-- Begin --
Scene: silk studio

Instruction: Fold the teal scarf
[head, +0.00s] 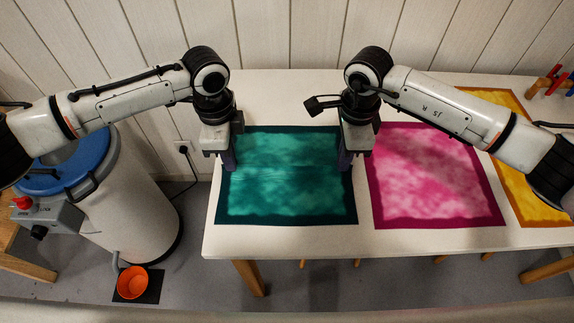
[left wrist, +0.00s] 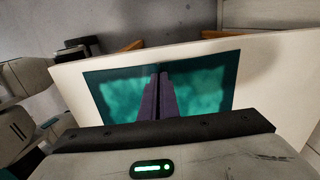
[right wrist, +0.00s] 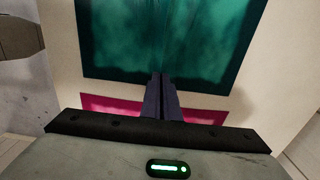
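The teal scarf (head: 287,190) lies flat and spread out on the white table, with a dark teal border around a mottled lighter middle. My left gripper (head: 229,166) points down at its left edge, toward the back. My right gripper (head: 344,166) points down at its right edge, also toward the back. In the left wrist view, the two fingers (left wrist: 160,77) are together over the scarf (left wrist: 205,92). In the right wrist view, the fingers (right wrist: 160,77) are together at the border of the scarf (right wrist: 205,50). No cloth shows pinched in either gripper.
A pink scarf (head: 435,180) lies close to the right of the teal one, and a yellow scarf (head: 535,205) is further right. A bare table strip (head: 300,242) runs along the front. A blue-lidded drum (head: 135,205) and an orange cup (head: 132,283) stand at left.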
-- End --
§ **Request**
Keep every word of the data as it is when you write it out, but drop the pictures.

§ **Exercise solution**
Scene: silk studio

Instruction: Fold the teal scarf
[head, +0.00s] 
[left wrist, +0.00s] 
[right wrist, +0.00s] 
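The teal scarf (head: 287,190) lies flat and spread out on the white table, with a dark teal border around a mottled lighter middle. My left gripper (head: 229,166) points down at its left edge, toward the back. My right gripper (head: 344,166) points down at its right edge, also toward the back. In the left wrist view, the two fingers (left wrist: 160,77) are together over the scarf (left wrist: 205,92). In the right wrist view, the fingers (right wrist: 160,77) are together at the border of the scarf (right wrist: 205,50). No cloth shows pinched in either gripper.
A pink scarf (head: 435,180) lies close to the right of the teal one, and a yellow scarf (head: 535,205) is further right. A bare table strip (head: 300,242) runs along the front. A blue-lidded drum (head: 135,205) and an orange cup (head: 132,283) stand at left.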

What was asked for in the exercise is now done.